I’m tired of being closed off, I’m tired of coming off as prudish, I’m tired of closeting what I know is somewhere deep down but, until now, I’ve never allowed myself to bring her to the surface.
It is Jim, and Jim knows that it’s Jim which is why he keeps on clicking “Protecting Her”. That ends now. I want the darkness, I want to experience what I haven’t experienced before consensually with the man that I trust, and has earned that trust. Yes, I know you have lied to me, and no I’m not mad because I know why you have done it. But, stop doing that because, I want this, and I’m willing to say enough is enough, and actually do something about it.
My own innocence is my sacrifice in this, and quite honestly I don’t really see it as a bad thing at all.

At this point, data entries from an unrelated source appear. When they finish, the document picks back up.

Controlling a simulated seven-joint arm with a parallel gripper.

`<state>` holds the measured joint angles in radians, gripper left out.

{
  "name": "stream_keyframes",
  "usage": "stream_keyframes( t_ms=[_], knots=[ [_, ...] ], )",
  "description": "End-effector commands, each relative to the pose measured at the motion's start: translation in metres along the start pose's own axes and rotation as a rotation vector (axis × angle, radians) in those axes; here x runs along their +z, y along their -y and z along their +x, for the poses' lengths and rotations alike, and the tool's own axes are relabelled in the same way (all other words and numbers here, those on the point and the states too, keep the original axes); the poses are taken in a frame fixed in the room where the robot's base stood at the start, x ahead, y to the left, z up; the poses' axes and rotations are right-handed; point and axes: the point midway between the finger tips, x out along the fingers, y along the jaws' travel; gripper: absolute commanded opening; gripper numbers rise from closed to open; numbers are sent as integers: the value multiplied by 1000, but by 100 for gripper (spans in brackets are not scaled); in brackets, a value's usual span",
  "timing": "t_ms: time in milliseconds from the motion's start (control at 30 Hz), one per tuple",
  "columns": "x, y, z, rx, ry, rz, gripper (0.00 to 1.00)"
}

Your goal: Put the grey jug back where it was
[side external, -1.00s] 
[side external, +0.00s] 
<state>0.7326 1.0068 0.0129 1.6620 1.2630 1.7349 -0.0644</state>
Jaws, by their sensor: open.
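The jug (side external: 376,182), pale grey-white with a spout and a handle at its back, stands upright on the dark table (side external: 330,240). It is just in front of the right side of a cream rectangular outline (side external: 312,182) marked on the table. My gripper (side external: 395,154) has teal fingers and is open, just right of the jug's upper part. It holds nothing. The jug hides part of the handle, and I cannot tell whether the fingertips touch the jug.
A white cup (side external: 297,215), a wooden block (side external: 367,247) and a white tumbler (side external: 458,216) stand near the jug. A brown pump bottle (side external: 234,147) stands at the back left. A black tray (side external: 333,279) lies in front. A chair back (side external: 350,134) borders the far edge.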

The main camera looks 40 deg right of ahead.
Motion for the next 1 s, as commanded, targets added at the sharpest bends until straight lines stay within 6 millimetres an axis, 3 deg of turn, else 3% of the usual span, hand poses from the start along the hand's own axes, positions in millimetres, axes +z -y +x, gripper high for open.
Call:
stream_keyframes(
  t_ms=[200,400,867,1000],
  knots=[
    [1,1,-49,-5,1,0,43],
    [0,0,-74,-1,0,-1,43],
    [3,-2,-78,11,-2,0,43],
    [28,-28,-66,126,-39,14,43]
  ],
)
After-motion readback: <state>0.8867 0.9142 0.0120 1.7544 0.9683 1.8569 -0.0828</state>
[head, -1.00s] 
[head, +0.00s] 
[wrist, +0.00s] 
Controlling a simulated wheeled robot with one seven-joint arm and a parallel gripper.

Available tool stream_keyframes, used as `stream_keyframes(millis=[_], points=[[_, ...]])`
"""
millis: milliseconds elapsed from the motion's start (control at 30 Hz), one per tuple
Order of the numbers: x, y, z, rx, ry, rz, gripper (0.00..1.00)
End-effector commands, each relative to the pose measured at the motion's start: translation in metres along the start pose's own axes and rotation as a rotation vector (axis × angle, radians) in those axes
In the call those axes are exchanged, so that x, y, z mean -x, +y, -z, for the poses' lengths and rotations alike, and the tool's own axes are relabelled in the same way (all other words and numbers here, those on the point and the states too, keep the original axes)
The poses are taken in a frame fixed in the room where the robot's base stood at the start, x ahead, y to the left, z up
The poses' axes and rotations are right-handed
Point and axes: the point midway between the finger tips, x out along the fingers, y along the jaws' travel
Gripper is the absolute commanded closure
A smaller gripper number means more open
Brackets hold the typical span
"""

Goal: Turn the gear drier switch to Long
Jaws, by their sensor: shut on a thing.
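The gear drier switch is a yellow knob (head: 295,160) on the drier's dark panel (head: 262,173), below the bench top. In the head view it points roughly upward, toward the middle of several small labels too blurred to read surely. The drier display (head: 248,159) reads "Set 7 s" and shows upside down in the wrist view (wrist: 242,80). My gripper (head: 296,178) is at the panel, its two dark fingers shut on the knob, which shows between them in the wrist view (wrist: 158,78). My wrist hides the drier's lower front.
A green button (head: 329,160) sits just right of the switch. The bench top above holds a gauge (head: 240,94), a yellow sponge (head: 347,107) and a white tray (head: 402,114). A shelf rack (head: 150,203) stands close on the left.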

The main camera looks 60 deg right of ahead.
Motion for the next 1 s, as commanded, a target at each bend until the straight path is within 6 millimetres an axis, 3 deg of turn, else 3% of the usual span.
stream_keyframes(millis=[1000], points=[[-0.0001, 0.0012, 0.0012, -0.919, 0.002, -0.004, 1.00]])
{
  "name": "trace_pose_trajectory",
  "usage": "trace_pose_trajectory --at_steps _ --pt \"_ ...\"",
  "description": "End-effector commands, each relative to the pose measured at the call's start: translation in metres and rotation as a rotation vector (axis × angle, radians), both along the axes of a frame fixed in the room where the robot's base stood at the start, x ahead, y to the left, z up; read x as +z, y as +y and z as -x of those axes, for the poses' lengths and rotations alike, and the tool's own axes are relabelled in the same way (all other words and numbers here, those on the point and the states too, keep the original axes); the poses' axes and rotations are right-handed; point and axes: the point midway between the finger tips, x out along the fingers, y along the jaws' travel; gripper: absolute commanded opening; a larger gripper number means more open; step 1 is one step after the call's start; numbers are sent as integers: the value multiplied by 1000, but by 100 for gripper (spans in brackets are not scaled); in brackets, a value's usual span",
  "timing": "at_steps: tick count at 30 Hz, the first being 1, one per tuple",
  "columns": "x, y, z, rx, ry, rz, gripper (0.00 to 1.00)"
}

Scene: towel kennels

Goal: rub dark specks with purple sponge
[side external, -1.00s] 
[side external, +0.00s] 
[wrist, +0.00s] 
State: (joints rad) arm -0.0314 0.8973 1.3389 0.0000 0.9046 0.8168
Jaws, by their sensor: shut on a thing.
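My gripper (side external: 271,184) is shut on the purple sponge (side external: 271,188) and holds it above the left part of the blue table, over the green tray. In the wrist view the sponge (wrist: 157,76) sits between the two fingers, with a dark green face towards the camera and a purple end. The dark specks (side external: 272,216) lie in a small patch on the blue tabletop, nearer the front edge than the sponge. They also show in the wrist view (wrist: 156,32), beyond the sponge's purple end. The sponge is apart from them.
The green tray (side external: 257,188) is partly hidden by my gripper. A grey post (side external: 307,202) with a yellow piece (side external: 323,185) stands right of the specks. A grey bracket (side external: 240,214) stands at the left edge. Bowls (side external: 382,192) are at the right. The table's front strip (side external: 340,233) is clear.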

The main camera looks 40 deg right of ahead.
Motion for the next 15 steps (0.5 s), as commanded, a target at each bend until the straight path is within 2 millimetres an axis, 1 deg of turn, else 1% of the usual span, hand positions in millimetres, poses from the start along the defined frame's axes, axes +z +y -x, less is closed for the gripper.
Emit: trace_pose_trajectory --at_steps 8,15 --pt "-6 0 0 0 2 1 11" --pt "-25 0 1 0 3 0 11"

I don’t have some kind of fantasy or fairy tale written out in my head saying how this is suppose to go but, I know that I do want it to be with him because, I trust him. I don’t know how far I want it to go or, how much I can take but, I do know that I’ve changed, and after years of not wanting anything (other than that one night in the lower dungeon) I’m getting to a point where over the last few days especially it is what I know I want again. Not in some fantasy type of way but, in a way that is realistic yet at the same time it now includes things that I’ve never wanted to do before and oddly enough it’s because I’m realizing that I never trusted Randy like I trust Jim because it’s Jim that got this out of me again.